*Aim of the task:* Each line that holds the word "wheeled" is to be identified and copied.

*Entries:*
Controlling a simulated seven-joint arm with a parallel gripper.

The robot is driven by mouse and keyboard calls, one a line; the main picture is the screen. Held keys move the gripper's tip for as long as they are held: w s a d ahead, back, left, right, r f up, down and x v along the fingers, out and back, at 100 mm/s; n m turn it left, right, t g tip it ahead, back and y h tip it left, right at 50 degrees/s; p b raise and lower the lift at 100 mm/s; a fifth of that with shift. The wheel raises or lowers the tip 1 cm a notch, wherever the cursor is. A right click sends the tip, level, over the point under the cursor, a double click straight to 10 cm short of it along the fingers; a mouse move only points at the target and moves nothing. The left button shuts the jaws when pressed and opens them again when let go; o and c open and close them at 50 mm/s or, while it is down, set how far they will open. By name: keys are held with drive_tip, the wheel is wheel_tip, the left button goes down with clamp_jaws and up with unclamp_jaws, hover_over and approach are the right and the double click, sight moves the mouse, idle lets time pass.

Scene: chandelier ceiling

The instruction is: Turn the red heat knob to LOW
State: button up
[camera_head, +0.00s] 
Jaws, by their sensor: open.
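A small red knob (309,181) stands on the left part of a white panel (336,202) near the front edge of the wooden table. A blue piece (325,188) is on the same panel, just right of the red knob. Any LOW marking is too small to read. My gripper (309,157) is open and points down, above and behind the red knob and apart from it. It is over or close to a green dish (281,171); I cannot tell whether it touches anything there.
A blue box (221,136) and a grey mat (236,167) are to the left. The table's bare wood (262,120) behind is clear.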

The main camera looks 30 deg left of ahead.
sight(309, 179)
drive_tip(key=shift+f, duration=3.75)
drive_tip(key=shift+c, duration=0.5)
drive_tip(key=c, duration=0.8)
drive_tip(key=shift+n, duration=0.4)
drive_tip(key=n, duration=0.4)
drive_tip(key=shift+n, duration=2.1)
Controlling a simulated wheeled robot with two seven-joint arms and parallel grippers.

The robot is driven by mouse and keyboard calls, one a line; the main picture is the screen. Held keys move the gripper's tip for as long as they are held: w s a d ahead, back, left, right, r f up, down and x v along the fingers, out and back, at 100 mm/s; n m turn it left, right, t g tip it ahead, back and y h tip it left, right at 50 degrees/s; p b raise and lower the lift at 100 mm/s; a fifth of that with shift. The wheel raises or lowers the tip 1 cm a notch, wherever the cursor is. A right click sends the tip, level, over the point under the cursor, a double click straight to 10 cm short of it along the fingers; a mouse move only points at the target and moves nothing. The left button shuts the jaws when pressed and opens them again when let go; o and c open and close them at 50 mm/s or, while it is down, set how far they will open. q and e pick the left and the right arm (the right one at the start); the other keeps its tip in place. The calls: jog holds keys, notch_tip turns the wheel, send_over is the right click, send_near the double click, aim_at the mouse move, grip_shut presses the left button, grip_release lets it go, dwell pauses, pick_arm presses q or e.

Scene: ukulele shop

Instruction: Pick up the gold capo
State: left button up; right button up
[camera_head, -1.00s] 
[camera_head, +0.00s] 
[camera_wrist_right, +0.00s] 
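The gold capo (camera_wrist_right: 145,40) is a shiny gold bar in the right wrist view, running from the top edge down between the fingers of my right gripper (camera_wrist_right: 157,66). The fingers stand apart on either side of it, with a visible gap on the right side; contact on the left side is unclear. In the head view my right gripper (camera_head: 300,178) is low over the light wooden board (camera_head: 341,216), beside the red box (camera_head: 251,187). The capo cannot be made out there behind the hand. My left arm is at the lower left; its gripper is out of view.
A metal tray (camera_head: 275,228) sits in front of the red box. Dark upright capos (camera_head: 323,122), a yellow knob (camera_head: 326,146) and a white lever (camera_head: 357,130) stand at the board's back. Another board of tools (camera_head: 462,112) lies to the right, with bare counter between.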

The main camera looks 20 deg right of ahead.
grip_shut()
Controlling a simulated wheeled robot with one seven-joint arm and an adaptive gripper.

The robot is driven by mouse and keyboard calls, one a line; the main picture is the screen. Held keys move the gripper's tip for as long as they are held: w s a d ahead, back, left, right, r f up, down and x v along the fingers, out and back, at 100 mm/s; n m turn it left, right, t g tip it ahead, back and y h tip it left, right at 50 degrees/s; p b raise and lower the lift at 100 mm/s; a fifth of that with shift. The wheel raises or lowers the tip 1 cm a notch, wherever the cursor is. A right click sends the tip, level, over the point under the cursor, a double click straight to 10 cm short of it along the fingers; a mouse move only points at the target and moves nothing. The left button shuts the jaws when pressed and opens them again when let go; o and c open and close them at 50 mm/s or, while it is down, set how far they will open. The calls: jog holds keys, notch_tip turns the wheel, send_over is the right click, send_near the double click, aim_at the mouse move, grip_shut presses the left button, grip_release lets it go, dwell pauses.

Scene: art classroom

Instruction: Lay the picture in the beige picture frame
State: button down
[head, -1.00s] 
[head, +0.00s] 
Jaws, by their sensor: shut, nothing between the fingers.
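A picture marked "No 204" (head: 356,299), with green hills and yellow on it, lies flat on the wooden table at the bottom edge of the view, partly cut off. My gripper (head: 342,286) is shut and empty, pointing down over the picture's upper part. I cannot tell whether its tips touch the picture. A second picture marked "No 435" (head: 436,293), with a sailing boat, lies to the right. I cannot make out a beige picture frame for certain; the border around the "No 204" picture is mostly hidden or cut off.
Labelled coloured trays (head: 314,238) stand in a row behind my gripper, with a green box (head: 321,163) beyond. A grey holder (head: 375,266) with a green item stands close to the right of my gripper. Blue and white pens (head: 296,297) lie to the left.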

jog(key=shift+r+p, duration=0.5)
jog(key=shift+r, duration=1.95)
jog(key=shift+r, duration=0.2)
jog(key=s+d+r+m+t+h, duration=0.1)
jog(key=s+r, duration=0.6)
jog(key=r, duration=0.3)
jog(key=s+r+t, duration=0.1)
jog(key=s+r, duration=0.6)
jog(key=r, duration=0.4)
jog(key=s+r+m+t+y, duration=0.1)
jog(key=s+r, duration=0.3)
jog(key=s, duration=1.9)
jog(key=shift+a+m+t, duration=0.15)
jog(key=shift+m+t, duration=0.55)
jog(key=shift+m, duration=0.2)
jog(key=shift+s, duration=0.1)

*Written solution:*
Controlling a simulated wheeled robot with two seven-joint arms and parallel grippers.
Controlling a simulated wheeled robot with one seven-joint arm and an adaptive gripper.

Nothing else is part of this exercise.